● STATED TASK: Please print the lines between the one with "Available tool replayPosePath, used" and the one with "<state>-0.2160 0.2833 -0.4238", both ends included, exactly as written, with no pictures.

Robot control records:

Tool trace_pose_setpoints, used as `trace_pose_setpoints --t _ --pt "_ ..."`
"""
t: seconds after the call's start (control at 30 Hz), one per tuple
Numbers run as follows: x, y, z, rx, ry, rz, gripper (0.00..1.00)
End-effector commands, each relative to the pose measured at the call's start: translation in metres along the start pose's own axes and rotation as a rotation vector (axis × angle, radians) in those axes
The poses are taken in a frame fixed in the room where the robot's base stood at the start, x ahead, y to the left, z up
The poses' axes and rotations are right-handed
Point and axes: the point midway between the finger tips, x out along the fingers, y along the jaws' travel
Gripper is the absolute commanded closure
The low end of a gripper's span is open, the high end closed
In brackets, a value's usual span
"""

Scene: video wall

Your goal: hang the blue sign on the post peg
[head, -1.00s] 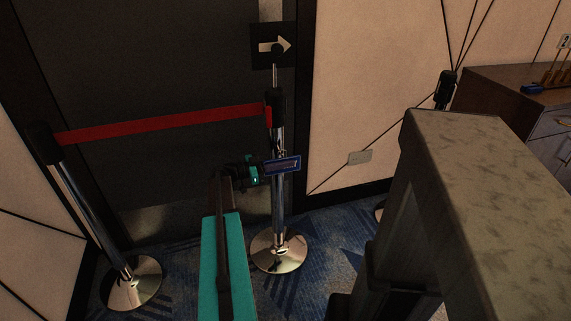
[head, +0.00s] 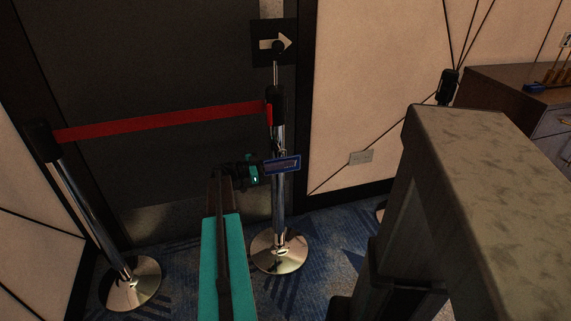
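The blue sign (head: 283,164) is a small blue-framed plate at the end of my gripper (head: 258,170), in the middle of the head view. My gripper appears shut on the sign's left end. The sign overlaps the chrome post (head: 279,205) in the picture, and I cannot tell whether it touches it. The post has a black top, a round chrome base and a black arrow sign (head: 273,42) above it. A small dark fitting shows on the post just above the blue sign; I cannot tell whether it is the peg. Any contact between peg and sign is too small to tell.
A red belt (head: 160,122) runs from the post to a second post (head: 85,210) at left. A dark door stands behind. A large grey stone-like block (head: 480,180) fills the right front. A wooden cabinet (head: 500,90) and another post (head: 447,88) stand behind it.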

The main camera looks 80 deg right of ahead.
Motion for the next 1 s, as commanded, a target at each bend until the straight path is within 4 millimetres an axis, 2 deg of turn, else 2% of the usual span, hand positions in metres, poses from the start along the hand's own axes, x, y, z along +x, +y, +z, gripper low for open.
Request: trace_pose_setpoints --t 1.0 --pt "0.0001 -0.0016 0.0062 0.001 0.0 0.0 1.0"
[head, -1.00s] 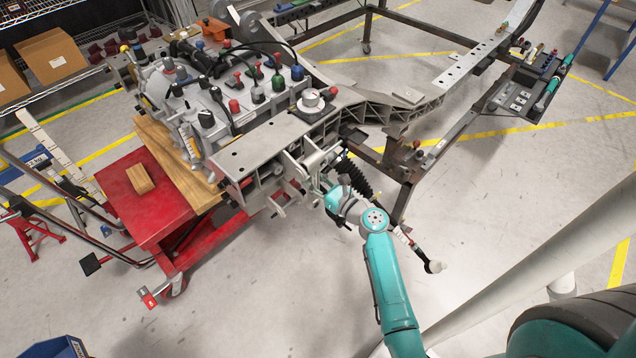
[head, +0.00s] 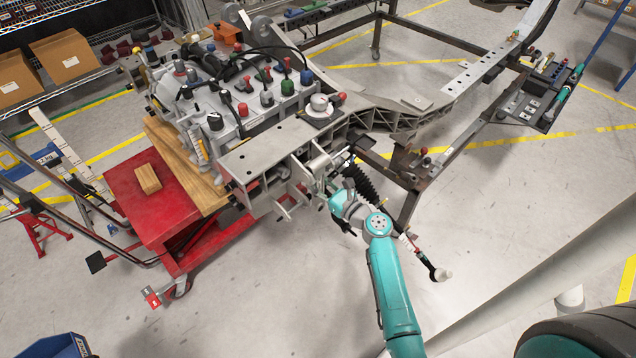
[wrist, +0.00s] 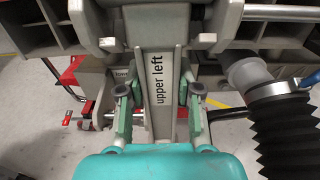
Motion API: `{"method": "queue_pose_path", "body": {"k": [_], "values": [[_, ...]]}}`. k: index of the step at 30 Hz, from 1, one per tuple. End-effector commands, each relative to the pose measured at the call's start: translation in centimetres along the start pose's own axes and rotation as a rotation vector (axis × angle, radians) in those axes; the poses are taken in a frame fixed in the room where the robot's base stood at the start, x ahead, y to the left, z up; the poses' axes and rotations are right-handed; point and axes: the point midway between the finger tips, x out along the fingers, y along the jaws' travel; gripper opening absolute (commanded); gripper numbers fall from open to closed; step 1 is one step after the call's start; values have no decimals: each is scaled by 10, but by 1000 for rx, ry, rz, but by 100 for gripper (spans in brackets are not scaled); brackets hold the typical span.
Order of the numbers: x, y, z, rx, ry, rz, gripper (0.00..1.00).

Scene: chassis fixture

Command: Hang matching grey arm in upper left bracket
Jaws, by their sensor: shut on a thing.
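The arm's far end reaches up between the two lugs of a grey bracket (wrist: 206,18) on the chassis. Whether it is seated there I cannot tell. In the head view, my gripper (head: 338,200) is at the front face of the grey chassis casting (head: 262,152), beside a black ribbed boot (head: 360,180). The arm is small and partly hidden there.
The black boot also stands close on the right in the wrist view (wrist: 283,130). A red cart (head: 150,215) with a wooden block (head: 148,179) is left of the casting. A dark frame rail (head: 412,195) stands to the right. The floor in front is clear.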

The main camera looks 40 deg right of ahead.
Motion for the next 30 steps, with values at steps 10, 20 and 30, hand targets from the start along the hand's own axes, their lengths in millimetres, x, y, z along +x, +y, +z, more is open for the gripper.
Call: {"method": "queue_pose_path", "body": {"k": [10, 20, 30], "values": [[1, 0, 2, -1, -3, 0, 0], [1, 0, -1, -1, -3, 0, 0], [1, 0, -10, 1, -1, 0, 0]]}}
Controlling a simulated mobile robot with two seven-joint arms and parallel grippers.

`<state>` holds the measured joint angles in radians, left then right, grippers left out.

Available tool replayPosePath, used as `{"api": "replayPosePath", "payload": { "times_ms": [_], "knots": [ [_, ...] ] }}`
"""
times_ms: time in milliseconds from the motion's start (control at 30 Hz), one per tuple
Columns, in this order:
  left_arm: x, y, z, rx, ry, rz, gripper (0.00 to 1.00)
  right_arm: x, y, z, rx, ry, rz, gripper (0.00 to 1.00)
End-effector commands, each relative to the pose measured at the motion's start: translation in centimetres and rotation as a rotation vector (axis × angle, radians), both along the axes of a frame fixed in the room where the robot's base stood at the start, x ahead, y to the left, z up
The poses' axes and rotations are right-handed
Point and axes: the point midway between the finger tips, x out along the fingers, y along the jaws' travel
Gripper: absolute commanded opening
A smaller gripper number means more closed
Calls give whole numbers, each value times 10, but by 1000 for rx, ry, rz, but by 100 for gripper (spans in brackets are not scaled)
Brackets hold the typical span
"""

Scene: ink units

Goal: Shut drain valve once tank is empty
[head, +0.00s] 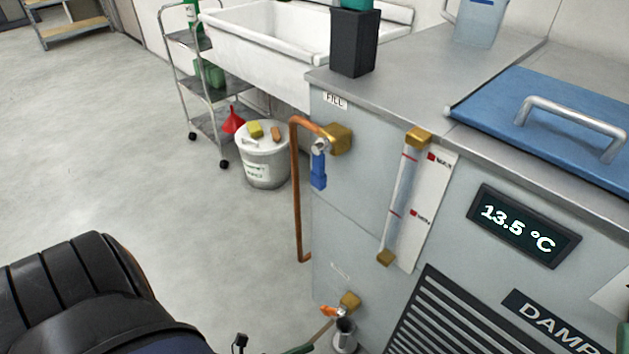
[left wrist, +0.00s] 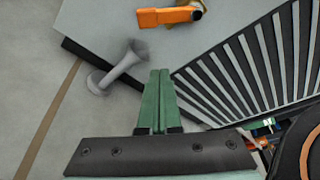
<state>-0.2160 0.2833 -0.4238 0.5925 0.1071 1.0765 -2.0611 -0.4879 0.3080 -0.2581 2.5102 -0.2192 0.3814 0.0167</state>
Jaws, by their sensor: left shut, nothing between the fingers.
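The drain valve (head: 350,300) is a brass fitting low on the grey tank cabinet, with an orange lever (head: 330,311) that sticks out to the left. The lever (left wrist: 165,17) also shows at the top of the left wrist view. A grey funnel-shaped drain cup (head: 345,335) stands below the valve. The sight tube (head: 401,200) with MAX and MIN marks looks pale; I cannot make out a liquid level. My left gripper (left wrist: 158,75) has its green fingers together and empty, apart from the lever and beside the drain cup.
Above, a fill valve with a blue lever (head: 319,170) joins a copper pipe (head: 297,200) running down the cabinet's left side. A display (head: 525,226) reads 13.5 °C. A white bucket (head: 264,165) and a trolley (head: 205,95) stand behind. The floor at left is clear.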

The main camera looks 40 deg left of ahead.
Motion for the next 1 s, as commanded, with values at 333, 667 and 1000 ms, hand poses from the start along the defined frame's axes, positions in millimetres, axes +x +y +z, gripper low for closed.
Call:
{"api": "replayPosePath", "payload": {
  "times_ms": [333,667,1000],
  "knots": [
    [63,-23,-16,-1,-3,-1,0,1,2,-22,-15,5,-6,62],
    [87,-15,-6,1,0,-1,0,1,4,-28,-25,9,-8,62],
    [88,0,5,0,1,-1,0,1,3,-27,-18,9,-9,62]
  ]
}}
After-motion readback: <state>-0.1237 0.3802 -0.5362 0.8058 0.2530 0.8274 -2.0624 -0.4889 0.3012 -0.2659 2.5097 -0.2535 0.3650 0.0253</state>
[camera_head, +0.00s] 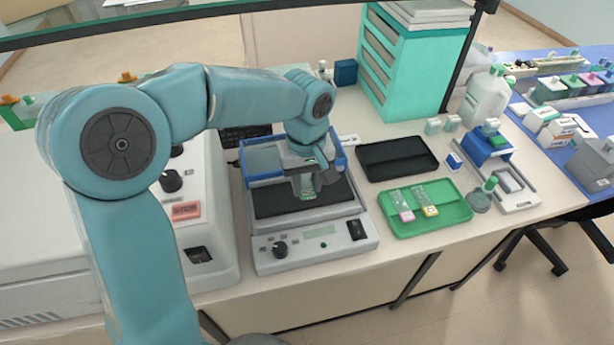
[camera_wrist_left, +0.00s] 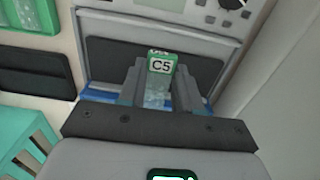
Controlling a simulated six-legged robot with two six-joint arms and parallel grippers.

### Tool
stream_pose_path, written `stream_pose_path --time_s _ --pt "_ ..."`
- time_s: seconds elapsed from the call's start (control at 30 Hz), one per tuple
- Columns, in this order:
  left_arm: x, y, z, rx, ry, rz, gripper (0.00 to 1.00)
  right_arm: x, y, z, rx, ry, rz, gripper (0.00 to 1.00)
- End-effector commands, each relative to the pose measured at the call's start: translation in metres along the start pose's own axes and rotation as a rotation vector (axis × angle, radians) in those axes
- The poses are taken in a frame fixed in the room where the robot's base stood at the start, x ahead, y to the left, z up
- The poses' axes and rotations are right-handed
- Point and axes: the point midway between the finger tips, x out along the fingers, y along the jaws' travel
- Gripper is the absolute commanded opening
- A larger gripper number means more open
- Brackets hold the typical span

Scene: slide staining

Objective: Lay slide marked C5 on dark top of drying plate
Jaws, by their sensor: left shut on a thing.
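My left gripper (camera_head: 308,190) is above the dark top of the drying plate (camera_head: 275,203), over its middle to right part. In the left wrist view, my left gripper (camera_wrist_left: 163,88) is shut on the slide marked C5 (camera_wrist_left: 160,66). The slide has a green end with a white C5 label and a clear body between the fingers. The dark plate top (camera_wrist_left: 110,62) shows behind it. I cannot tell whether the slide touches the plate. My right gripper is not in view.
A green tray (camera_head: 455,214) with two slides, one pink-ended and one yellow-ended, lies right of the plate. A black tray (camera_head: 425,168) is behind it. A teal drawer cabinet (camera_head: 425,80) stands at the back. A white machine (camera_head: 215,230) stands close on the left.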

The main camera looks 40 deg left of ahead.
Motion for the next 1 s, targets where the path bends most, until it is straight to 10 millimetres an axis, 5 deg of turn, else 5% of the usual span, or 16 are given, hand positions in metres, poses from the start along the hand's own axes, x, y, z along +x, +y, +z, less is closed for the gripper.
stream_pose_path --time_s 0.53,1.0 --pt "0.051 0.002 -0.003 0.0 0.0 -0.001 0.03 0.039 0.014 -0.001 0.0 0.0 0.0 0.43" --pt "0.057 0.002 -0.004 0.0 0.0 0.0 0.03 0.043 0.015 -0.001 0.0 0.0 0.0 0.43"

● RESULT OF THIS EXERCISE:
Available tool replayPosePath, used as `{"api": "replayPosePath", "payload": { "times_ms": [_], "knots": [ [_, ...] ] }}`
"""
times_ms: time in milliseconds from the motion's start (control at 30 Hz), one per tuple
Columns, in this order:
  left_arm: x, y, z, rx, ry, rz, gripper (0.00 to 1.00)
  right_arm: x, y, z, rx, ry, rz, gripper (0.00 to 1.00)
End-effector commands, each relative to the pose measured at the motion's start: translation in centimetres and rotation as a rotation vector (axis × angle, radians), both along the axes of a frame fixed in the room where the robot's base stood at the start, x ahead, y to the left, z up
The poses' axes and rotations are right-handed
Point and axes: the point midway between the finger tips, x out along the fingers, y along the jaws' travel
Gripper: absolute commanded opening
A smaller gripper number means more closed
Calls give whole numbers, each value times 10, but by 1000 for rx, ry, rz, but by 100 for gripper (spans in brackets are not scaled)
Brackets hold the typical span
"""

Scene: ink units

Goal: Shut drain valve once tank is empty
[head, +0.00s] 
[left wrist, +0.00s] 
<state>-0.2160 0.2833 -0.4238 0.5925 0.1071 1.0765 -2.0611 -0.4879 0.3080 -0.2581 2.5102 -0.2192 0.3814 0.0167</state>

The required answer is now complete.